┌──

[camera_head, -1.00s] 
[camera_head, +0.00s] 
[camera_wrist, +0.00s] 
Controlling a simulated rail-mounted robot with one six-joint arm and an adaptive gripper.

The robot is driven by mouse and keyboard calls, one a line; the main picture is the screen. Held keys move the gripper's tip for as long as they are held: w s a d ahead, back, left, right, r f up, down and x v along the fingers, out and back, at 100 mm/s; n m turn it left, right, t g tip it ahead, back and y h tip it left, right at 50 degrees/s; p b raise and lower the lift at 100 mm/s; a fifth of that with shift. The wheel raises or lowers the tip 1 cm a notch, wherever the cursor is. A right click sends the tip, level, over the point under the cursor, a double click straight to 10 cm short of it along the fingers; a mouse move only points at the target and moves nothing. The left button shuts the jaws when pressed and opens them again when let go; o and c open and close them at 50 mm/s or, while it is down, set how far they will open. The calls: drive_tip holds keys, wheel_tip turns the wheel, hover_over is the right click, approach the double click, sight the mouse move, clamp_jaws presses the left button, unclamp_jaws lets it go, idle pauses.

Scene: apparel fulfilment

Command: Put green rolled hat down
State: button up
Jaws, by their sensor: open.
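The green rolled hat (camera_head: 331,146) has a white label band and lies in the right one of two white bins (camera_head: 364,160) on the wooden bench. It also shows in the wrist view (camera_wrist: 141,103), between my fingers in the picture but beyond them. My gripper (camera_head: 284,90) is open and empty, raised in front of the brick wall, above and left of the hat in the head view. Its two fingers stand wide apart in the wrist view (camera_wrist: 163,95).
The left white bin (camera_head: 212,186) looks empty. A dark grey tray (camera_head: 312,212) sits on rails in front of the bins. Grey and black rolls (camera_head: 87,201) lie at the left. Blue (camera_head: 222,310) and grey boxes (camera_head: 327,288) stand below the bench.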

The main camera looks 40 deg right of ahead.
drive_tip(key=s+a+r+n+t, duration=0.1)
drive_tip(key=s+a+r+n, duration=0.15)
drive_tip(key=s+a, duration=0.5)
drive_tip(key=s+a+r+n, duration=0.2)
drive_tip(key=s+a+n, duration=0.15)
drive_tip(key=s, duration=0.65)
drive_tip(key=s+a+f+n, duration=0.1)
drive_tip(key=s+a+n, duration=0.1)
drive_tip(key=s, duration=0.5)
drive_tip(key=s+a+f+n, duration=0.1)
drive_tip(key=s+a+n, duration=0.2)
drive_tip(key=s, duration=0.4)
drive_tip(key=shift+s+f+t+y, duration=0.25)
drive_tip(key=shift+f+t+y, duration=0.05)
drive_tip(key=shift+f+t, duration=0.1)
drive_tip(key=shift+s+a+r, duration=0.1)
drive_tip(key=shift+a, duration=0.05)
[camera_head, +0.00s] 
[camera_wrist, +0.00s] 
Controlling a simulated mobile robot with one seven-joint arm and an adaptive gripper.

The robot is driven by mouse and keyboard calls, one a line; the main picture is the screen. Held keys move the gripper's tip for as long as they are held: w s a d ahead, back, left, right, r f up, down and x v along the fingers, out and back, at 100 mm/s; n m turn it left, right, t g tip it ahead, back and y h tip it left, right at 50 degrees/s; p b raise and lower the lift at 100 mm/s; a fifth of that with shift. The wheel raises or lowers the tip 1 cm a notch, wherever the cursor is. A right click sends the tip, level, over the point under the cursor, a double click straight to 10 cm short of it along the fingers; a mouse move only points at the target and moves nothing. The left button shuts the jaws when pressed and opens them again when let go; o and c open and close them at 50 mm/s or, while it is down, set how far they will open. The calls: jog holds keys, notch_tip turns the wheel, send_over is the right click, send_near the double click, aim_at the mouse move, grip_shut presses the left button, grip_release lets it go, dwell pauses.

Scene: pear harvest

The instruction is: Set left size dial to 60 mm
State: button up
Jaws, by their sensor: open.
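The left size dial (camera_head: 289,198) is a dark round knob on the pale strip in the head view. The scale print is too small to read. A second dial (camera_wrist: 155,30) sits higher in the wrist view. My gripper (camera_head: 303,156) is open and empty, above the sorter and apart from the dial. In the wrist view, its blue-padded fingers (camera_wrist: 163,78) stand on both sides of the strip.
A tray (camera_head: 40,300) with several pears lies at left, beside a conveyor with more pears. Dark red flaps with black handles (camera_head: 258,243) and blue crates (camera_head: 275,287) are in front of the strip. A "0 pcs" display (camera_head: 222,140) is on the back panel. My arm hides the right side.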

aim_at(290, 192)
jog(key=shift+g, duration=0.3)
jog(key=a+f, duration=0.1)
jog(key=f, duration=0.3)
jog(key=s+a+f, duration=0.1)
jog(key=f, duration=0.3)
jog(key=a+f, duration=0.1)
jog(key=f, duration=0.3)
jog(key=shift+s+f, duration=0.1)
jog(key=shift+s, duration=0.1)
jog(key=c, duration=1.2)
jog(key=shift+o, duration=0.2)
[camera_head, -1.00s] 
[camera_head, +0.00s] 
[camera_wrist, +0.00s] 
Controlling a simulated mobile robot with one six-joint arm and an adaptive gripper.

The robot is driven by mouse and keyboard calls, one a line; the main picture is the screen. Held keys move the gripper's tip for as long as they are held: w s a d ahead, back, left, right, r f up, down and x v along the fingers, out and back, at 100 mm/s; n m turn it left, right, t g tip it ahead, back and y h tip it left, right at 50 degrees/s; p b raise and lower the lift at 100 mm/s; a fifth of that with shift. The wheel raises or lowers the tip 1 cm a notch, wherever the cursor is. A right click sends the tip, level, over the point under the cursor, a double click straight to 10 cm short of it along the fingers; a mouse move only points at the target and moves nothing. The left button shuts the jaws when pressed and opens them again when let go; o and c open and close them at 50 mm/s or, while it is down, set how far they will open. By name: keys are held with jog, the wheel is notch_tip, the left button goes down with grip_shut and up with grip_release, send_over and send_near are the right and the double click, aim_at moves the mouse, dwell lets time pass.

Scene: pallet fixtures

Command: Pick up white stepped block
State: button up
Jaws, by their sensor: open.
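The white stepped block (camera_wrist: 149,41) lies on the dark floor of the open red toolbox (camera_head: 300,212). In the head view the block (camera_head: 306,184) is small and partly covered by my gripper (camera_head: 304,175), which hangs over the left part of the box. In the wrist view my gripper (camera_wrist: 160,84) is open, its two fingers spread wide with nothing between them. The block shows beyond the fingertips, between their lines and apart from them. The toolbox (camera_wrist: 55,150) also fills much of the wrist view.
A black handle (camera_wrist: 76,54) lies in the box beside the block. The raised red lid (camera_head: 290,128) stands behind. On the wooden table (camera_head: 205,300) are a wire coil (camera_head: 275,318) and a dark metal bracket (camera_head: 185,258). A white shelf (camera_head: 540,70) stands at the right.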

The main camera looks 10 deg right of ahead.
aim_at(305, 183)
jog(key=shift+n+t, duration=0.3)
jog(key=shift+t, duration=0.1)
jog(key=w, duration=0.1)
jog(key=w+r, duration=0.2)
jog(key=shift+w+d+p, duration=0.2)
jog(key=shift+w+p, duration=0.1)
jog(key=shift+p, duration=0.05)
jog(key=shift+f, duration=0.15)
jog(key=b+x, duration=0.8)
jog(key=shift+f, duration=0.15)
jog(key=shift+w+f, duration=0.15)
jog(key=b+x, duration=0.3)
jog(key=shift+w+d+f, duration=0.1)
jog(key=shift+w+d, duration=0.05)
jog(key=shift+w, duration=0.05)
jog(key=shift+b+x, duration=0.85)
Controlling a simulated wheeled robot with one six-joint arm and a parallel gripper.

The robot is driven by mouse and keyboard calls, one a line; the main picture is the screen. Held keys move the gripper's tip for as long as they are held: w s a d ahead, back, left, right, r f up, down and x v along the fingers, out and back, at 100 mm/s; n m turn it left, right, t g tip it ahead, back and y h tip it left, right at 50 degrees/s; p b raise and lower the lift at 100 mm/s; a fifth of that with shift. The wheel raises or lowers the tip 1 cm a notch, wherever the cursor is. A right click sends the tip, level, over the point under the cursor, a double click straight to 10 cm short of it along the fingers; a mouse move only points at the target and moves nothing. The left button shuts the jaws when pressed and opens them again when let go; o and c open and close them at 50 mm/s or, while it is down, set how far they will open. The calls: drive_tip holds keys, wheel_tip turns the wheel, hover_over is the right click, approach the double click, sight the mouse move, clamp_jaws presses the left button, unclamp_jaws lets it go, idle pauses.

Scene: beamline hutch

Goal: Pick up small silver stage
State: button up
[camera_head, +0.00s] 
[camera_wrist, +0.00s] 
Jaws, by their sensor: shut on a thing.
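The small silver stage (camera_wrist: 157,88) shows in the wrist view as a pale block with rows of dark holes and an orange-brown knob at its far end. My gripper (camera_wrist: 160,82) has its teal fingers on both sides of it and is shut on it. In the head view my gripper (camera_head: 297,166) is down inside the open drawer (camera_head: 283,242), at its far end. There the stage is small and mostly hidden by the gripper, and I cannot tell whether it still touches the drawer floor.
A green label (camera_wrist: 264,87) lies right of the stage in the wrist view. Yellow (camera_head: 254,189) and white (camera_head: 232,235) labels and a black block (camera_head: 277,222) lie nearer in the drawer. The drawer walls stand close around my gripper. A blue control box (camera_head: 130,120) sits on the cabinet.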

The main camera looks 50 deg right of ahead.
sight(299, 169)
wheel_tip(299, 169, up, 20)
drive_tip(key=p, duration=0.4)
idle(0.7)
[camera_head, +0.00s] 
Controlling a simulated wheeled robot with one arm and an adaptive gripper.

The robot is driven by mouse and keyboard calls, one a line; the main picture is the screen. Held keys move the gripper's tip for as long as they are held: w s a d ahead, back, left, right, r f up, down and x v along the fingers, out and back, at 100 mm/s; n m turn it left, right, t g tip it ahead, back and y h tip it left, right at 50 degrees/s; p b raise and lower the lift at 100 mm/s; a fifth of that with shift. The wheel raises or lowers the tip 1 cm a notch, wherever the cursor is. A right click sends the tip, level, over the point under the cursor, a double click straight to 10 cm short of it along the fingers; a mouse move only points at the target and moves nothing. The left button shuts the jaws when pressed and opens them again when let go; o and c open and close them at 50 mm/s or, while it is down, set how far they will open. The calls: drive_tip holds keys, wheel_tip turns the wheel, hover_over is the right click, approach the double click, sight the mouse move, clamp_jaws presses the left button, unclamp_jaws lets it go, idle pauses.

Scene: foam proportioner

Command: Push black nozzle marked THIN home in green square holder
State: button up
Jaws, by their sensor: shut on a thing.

└──

## Direction
Tally the lines in the listing that hold "wheeled" and report the number alone.

## Task answer
2